_Work to do_. From the top of the records below, return each line exactly, ending with the line that contains "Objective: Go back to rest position".
══ Dataset excerpts
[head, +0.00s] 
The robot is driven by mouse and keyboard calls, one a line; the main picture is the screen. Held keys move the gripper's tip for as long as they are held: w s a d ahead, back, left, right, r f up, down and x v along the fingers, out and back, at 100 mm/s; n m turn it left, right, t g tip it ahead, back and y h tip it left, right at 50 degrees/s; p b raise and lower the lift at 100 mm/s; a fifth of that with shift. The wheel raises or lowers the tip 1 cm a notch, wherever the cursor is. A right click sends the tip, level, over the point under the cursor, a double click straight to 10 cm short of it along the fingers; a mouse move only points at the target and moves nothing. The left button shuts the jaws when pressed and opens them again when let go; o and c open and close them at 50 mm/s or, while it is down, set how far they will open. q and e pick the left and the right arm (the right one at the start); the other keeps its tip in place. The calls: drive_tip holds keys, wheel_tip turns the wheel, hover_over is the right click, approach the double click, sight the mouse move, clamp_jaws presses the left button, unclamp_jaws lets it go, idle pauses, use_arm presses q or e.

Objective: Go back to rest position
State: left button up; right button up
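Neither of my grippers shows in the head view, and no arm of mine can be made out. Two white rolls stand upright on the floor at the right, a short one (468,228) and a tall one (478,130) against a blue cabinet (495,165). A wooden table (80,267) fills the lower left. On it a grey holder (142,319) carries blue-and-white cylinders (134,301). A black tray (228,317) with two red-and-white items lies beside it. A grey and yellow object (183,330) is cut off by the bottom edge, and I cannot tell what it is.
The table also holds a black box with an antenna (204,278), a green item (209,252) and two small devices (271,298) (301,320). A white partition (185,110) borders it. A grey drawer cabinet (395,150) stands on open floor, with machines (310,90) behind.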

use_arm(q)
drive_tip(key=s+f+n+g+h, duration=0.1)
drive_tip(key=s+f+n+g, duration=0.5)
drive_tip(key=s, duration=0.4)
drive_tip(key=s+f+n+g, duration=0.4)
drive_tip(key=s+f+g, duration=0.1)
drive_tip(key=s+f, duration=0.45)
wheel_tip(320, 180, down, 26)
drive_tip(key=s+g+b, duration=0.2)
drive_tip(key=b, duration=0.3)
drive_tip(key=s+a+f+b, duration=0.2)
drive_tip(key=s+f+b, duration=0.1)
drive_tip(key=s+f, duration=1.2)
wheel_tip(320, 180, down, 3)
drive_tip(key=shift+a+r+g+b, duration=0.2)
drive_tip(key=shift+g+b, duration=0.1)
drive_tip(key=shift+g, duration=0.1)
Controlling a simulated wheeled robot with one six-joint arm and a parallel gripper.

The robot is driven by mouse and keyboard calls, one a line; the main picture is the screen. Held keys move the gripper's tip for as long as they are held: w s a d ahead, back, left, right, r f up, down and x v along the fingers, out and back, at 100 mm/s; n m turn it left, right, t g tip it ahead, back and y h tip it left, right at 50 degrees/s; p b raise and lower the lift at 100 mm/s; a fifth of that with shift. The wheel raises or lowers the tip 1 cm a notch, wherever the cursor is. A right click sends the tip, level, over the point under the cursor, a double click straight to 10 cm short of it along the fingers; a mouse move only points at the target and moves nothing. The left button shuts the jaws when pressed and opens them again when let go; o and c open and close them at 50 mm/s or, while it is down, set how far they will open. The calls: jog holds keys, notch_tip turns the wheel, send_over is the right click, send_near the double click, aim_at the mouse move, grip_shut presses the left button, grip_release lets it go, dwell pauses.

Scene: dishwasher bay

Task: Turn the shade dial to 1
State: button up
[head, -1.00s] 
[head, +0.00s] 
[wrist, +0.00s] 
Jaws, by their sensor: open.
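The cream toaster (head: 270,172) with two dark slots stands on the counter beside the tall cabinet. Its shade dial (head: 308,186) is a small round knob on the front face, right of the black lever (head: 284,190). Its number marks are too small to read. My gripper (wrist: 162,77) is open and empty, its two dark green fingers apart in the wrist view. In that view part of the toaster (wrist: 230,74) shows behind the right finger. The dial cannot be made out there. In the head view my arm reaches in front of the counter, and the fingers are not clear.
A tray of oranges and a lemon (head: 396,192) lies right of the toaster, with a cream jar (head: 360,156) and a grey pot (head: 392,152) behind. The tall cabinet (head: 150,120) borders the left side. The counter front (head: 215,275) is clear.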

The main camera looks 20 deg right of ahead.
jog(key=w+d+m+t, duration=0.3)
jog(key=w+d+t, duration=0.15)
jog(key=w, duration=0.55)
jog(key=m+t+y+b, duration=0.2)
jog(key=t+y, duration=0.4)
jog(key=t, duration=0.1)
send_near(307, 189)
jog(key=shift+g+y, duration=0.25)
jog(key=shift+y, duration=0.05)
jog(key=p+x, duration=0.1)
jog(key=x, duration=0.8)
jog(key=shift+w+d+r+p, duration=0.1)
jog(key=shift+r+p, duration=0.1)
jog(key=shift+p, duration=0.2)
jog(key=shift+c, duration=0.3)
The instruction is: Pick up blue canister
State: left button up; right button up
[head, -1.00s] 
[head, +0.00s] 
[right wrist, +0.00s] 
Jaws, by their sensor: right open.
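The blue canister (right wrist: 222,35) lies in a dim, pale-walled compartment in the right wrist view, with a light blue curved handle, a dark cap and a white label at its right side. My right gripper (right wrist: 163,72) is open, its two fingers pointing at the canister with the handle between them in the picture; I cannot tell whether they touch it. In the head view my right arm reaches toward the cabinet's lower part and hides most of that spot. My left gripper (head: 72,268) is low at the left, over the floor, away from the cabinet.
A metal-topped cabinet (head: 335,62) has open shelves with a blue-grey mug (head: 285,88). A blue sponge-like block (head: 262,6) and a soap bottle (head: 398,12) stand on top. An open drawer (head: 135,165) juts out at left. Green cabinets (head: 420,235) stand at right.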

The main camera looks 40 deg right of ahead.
════
_Solution_.
[head, +0.00s] 
The robot is driven by mouse and keyboard calls, one a line; the main picture is the screen. Held keys move the gripper's tip for as long as they are held: w s a d ahead, back, left, right, r f up, down and x v along the fingers, out and back, at 100 mm/s; n m turn it left, right, t g tip it ahead, back and y h tip it left, right at 50 degrees/s; p b raise and lower the lift at 100 mm/s; a fifth of that with shift. The wheel raises or lowers the tip 1 cm a notch, wherever the cursor is. A right click sends the tip, level, over the point under the cursor, a double click straight to 10 cm short of it along the fingers; a mouse move only points at the target and moves nothing. The left button shuts the jaws when pressed and opens them again when let go; o and c open and close them at 50 mm/s or, while it is down, set how far they will open. q and e pick the left and the right arm (the right one at the start); the other keeps its tip in place. The calls: drive_tip holds keys, wheel_tip turns the wheel, hover_over is the right click, approach the double click, sight the mouse move, clamp_jaws presses the left button, unclamp_jaws lets it go, idle pauses, use_arm presses q or e.

Objective: Go back to rest position

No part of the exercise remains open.